Redisons-le avec force, l’attitude du Seigneur met le doigt sur une condition  essentielle. Elle figure au centre de la théologie chrétienne : Dieu par Jésus-Christ prend soin de chacun de nous. Et, de même que ce souffrant a été distingué et séparé du groupe, de même chacun de nous est reconnu comme unique parmi tous les habitants de cette belle planète bleue. Comment Dieu peut-il nous connaître personnellement au milieu de ces milliards d’humains ? Ce qui est hors de portée de notre raison, est simple réalité pour lui par Jésus-Christ.
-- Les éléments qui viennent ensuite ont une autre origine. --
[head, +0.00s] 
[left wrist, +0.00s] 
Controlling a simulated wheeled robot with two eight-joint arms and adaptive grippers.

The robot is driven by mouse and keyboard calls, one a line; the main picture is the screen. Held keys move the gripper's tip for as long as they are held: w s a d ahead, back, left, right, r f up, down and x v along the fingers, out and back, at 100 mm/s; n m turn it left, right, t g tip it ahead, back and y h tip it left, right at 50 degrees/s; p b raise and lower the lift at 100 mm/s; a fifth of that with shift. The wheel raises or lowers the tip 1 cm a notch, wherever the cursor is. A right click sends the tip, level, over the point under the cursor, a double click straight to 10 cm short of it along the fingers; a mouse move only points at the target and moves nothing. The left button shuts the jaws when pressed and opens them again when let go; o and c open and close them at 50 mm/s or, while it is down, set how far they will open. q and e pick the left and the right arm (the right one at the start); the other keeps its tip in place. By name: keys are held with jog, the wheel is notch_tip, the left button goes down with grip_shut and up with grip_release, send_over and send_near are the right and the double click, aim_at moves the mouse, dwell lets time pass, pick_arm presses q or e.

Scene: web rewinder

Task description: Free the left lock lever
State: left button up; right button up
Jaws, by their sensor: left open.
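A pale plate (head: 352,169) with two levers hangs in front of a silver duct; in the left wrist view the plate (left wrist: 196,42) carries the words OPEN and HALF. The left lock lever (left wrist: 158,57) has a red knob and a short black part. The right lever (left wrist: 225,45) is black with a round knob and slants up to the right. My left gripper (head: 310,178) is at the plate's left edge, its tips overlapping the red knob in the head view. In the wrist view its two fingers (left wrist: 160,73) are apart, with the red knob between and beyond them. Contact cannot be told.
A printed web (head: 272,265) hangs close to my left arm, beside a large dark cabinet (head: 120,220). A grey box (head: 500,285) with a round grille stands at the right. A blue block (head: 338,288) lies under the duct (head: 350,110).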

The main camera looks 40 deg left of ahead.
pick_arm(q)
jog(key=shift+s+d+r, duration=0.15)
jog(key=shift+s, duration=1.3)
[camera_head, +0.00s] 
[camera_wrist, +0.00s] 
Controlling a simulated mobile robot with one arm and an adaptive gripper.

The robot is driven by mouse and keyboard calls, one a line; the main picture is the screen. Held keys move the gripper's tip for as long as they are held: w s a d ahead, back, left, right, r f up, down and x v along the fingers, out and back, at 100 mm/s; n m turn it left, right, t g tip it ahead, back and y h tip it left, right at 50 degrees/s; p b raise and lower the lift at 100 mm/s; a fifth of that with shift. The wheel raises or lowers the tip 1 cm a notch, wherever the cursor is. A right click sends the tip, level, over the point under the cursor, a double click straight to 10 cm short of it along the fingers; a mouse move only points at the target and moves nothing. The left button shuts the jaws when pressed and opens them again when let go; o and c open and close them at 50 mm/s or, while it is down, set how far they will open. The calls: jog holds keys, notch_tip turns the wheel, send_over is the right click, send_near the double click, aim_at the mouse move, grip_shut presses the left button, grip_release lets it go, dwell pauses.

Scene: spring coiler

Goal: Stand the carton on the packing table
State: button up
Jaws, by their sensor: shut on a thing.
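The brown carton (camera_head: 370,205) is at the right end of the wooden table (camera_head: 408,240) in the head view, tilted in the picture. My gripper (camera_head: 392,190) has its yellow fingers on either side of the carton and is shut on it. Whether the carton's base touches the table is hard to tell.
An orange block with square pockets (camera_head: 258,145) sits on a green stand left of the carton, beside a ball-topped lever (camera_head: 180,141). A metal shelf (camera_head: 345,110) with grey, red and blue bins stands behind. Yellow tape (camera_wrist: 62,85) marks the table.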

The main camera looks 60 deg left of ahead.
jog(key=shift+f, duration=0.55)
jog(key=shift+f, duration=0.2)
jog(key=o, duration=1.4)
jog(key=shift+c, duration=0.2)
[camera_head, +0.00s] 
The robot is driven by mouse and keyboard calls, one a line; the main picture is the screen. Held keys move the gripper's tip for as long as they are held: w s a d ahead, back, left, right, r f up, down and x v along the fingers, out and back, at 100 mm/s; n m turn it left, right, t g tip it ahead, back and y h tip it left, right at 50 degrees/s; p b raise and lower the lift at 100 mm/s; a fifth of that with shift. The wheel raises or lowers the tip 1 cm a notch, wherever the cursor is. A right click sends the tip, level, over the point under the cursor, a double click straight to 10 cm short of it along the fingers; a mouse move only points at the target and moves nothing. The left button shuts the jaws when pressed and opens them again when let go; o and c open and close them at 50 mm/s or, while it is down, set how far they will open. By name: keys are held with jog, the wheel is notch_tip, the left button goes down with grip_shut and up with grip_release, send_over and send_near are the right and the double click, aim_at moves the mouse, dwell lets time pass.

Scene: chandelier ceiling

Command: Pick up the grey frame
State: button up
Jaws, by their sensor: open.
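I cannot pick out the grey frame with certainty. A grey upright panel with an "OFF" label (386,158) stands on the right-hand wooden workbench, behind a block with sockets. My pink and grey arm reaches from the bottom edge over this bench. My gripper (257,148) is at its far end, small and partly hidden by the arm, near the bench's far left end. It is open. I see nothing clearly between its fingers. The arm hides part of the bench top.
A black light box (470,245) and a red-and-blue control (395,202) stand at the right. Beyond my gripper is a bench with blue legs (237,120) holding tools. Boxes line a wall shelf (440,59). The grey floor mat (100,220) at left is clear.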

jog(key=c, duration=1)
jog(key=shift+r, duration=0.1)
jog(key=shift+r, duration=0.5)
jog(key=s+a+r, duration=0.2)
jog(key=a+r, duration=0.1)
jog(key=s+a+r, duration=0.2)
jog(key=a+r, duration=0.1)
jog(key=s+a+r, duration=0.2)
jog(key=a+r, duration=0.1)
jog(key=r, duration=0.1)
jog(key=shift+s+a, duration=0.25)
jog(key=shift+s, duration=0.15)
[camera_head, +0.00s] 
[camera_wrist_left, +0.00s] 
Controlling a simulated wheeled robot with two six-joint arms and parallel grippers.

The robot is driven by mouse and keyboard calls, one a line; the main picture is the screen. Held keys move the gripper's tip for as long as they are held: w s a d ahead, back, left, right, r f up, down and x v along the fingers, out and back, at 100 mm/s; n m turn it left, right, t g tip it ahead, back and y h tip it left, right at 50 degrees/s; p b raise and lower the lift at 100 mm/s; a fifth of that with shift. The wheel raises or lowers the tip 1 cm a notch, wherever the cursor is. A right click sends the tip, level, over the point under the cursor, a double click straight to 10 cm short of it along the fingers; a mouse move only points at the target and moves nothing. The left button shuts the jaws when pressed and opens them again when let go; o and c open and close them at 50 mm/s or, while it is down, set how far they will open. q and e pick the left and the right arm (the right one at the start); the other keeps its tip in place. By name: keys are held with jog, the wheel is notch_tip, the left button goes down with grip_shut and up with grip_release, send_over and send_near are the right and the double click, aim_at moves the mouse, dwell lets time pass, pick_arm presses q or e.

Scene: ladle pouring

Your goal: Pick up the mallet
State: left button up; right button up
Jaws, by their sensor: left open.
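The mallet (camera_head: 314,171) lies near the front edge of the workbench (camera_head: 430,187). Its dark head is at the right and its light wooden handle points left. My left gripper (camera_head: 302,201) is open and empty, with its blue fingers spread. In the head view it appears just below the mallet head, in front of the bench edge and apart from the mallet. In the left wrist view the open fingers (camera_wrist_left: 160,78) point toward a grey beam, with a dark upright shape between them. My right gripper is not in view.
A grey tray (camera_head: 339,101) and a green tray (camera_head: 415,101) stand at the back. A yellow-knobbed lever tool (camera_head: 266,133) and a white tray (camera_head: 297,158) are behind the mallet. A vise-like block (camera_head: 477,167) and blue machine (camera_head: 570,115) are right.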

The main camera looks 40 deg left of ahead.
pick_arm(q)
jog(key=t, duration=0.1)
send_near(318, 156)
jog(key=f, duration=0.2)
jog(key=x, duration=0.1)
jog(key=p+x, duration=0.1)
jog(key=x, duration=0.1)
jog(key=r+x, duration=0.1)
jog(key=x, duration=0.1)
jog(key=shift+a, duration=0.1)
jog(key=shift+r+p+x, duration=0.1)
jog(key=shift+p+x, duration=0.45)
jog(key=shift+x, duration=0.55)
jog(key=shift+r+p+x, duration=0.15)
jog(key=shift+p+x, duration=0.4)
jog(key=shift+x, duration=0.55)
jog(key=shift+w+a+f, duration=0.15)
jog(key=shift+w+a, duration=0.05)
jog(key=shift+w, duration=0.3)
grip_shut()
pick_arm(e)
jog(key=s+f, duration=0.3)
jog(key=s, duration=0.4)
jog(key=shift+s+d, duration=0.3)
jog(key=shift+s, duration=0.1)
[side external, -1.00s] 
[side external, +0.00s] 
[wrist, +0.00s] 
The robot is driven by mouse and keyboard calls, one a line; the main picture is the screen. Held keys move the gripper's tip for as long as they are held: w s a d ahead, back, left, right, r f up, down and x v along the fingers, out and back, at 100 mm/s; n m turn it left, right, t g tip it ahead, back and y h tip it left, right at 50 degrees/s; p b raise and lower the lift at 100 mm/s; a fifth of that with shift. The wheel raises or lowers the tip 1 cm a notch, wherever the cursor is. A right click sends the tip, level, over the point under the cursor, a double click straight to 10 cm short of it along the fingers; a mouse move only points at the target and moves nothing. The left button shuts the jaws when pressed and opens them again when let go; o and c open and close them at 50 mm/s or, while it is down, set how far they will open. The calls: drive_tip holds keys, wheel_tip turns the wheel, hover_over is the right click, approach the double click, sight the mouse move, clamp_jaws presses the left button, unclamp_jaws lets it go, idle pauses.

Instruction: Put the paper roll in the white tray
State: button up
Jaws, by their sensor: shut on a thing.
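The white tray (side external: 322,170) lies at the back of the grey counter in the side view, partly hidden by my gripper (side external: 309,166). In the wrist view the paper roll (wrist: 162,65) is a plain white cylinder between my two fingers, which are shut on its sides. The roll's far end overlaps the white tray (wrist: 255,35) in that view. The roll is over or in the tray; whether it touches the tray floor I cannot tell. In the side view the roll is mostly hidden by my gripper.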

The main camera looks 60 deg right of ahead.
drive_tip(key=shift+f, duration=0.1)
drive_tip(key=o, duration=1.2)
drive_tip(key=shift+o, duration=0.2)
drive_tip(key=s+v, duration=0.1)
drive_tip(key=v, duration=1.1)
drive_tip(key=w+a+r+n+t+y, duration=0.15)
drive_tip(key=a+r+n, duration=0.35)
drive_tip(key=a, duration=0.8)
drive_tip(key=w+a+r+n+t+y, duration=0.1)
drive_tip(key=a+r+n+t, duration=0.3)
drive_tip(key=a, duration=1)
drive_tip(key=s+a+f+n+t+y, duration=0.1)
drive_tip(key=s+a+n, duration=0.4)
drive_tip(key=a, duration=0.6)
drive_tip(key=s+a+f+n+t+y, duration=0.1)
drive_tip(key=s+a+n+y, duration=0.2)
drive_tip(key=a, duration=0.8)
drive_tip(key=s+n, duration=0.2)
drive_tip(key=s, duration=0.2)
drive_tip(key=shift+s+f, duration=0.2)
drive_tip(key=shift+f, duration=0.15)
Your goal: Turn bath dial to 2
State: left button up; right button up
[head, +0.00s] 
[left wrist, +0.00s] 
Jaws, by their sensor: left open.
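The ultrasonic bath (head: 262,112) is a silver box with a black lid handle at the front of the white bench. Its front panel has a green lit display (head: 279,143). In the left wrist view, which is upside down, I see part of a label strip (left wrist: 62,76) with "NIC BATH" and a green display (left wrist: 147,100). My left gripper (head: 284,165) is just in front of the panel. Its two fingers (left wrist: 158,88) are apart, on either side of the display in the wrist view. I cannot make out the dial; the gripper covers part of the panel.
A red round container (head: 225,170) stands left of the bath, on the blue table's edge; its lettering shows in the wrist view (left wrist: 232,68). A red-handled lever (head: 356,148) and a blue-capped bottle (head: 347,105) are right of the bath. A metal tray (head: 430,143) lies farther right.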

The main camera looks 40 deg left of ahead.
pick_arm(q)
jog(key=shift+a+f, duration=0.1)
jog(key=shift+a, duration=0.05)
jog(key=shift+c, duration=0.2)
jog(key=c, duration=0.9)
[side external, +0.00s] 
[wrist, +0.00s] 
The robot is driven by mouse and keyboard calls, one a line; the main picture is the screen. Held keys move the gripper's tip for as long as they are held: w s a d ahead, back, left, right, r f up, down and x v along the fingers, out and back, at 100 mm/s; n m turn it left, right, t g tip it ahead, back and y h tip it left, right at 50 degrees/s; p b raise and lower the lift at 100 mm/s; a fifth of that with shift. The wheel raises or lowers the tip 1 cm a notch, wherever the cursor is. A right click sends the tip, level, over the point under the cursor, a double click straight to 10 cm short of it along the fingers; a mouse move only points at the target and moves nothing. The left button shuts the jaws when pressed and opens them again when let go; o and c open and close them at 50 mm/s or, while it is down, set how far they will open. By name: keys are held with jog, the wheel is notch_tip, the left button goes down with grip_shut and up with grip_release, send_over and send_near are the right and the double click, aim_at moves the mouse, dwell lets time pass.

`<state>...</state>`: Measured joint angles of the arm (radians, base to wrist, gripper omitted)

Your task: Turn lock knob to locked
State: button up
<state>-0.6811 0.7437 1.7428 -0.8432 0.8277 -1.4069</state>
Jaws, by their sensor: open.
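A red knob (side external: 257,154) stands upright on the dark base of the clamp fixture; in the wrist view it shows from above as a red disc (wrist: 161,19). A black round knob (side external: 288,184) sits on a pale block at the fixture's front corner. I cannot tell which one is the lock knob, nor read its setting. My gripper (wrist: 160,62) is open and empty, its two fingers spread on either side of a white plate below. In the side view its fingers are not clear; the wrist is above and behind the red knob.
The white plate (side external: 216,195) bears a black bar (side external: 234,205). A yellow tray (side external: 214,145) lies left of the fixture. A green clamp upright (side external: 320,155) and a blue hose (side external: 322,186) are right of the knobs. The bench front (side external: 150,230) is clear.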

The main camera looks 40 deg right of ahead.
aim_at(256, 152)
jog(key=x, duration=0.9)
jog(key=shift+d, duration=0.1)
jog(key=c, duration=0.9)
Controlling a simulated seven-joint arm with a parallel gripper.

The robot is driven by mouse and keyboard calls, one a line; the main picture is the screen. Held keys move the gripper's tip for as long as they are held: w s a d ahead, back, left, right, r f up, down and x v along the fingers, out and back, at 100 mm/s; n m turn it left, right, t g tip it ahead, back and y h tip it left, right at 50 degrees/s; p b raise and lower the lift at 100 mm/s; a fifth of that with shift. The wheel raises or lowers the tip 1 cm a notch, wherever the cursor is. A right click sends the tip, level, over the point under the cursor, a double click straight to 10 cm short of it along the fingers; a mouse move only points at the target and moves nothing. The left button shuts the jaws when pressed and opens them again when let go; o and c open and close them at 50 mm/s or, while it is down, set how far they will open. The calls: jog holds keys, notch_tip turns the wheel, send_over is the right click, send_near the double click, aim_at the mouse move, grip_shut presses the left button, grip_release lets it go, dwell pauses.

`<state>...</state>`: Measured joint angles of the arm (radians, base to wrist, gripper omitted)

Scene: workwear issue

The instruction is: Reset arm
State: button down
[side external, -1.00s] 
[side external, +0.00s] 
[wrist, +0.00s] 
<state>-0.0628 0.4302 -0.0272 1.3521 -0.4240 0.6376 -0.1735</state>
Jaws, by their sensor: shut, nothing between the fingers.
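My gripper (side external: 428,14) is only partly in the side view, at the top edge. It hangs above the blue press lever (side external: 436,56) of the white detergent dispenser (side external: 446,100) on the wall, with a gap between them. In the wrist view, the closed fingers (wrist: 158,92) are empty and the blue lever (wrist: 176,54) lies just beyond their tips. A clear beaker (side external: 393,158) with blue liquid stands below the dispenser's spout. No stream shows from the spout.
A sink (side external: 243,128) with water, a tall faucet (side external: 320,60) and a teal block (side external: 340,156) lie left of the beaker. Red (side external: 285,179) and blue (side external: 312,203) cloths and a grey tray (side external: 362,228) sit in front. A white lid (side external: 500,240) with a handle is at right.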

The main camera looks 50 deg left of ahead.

Il suffit de prendre conscience que nous sommes aimés. « L'amour de Dieu a été manifesté envers nous en ce que Dieu a envoyé son Fils unique dans le monde, afin que nous vivions par lui. Et cet amour consiste, non point en ce que nous avons aimé Dieu, mais en ce qu’il nous a aimés et a envoyé son Fils comme victime expiatoire pour nos péchés. »   Et un peu plus loin, l’apôtre Jean poursuit : « Pour nous, nous l’aimons, parce qu'il nous a aimés le premier. »  1 Jean 4 : 9-10,19

L’apôtre Paul témoigne aussi de ce fait : « C'est une parole certaine et entièrement digne d'être reçue, que Jésus -Christ est venu dans le monde pour sauver les pécheurs, dont je suis le premier. »  1 Timothée 1 : 15

 

Après avoir mis en place le caractère privé de cet entretien avec ce sourd-bègue, le Seigneur va nous décontenancer par des gestes insolites.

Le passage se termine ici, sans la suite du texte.